(Dataset records):
[start]

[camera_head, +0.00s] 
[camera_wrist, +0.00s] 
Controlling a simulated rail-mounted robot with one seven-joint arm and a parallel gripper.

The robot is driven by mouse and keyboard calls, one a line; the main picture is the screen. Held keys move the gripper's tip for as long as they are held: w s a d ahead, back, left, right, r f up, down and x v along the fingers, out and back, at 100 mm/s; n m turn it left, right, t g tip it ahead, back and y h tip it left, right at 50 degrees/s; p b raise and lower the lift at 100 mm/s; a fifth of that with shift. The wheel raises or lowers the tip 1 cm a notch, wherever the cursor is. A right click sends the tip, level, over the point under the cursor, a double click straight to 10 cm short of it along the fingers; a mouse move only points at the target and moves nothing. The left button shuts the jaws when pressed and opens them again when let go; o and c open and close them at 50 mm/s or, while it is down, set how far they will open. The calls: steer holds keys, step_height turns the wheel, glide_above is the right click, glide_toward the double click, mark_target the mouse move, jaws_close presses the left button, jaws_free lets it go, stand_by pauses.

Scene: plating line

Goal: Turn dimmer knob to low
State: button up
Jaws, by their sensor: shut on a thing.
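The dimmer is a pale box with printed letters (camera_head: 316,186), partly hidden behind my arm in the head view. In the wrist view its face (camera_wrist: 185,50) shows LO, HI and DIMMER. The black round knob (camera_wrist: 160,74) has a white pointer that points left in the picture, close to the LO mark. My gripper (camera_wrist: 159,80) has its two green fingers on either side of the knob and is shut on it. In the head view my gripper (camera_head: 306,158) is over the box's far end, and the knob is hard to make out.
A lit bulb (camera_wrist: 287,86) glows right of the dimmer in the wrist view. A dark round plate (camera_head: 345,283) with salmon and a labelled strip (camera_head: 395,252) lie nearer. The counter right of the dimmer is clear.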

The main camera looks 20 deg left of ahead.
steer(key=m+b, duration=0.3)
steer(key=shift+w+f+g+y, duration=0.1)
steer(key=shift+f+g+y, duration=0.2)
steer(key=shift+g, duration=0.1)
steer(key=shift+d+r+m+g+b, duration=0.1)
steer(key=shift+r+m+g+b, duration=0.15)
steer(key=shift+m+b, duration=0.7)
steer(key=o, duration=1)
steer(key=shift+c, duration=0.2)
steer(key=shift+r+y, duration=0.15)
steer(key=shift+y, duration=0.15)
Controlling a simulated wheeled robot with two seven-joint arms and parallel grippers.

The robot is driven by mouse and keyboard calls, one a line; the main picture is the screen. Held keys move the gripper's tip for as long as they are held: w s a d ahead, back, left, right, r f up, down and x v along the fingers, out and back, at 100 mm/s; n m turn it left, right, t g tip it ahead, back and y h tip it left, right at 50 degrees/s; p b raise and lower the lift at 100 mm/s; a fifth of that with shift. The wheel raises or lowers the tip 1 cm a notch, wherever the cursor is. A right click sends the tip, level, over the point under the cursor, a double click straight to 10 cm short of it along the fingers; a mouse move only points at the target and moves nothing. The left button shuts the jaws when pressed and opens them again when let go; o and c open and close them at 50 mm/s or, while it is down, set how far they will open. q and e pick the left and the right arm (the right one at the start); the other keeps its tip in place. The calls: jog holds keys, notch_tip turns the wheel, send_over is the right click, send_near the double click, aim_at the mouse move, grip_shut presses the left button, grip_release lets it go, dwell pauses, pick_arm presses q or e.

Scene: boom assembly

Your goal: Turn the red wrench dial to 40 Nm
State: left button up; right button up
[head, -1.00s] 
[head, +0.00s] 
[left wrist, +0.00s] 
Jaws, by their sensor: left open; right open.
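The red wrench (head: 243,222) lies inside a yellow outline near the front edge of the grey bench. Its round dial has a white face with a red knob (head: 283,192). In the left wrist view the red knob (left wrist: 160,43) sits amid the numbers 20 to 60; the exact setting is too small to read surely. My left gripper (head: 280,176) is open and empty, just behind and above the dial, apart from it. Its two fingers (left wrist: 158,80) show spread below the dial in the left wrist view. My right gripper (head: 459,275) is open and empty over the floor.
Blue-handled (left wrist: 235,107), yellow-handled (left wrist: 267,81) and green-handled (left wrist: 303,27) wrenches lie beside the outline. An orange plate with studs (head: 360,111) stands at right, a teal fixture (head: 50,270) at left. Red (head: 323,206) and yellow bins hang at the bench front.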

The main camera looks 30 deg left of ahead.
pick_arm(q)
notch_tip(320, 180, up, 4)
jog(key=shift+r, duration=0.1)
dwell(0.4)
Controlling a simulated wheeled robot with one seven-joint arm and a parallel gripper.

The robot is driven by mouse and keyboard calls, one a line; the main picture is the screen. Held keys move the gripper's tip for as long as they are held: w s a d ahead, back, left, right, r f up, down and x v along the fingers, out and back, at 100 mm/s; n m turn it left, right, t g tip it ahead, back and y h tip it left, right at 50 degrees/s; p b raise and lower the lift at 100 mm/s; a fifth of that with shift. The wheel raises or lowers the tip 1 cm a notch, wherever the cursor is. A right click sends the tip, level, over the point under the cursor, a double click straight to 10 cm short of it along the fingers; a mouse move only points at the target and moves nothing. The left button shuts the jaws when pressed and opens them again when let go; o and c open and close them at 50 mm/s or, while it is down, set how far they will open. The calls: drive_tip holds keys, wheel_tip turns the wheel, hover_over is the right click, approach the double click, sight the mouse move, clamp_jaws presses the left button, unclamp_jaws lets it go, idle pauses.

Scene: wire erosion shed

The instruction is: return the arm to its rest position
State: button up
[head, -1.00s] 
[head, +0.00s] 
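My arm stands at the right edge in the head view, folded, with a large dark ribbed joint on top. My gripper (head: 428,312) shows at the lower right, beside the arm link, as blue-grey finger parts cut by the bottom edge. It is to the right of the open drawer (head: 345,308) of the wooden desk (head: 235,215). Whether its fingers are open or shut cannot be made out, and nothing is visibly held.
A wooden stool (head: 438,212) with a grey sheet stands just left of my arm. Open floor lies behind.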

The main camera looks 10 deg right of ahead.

[end]

(Written instruction):
Of the entries above, repeat exactly the lines from the line with "[camera_wrist, +0.00s]" through the line with "Controlling a simulated rail-mounted", both of them included.

(Task answer):
[camera_wrist, +0.00s] 
Controlling a simulated rail-mounted robot with one seven-joint arm and a parallel gripper.

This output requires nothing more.